PROBLEM TO SOLVE: Up to and including the line with "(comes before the", reproduce the listing below exactly, beginning at its first line.
— start MATERIAL PROVIDED —
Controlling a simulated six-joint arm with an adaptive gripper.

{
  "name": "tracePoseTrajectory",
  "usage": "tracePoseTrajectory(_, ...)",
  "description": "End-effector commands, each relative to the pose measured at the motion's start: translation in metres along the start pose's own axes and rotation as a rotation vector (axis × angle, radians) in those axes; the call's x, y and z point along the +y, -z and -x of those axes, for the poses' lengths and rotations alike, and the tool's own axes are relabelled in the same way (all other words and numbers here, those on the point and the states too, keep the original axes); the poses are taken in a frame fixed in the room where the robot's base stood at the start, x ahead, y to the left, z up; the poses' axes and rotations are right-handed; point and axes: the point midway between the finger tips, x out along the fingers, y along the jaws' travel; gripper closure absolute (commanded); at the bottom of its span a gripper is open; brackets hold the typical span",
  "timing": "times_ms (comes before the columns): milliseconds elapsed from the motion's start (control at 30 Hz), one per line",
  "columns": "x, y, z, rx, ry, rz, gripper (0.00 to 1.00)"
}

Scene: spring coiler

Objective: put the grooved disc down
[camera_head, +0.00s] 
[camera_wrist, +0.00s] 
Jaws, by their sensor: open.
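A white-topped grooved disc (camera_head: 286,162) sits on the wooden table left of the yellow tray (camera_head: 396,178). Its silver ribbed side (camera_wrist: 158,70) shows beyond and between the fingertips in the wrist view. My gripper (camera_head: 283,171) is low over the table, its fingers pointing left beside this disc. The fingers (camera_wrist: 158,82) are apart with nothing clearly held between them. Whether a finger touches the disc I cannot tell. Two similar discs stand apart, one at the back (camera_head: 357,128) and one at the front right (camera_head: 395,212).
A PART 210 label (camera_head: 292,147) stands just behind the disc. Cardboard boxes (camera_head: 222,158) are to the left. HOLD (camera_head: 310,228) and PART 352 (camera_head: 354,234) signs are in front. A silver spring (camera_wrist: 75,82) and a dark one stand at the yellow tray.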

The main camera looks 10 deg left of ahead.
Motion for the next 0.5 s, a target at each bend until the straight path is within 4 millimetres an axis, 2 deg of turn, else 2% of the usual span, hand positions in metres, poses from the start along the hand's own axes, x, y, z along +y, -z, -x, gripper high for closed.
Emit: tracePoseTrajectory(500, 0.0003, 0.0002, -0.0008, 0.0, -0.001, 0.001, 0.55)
— end MATERIAL PROVIDED —
FULL ANSWER:
Controlling a simulated six-joint arm with an adaptive gripper.

{
  "name": "tracePoseTrajectory",
  "usage": "tracePoseTrajectory(_, ...)",
  "description": "End-effector commands, each relative to the pose measured at the motion's start: translation in metres along the start pose's own axes and rotation as a rotation vector (axis × angle, radians) in those axes; the call's x, y and z point along the +y, -z and -x of those axes, for the poses' lengths and rotations alike, and the tool's own axes are relabelled in the same way (all other words and numbers here, those on the point and the states too, keep the original axes); the poses are taken in a frame fixed in the room where the robot's base stood at the start, x ahead, y to the left, z up; the poses' axes and rotations are right-handed; point and axes: the point midway between the finger tips, x out along the fingers, y along the jaws' travel; gripper closure absolute (commanded); at the bottom of its span a gripper is open; brackets hold the typical span",
  "timing": "times_ms (comes before the columns): milliseconds elapsed from the motion's start (control at 30 Hz), one per line",

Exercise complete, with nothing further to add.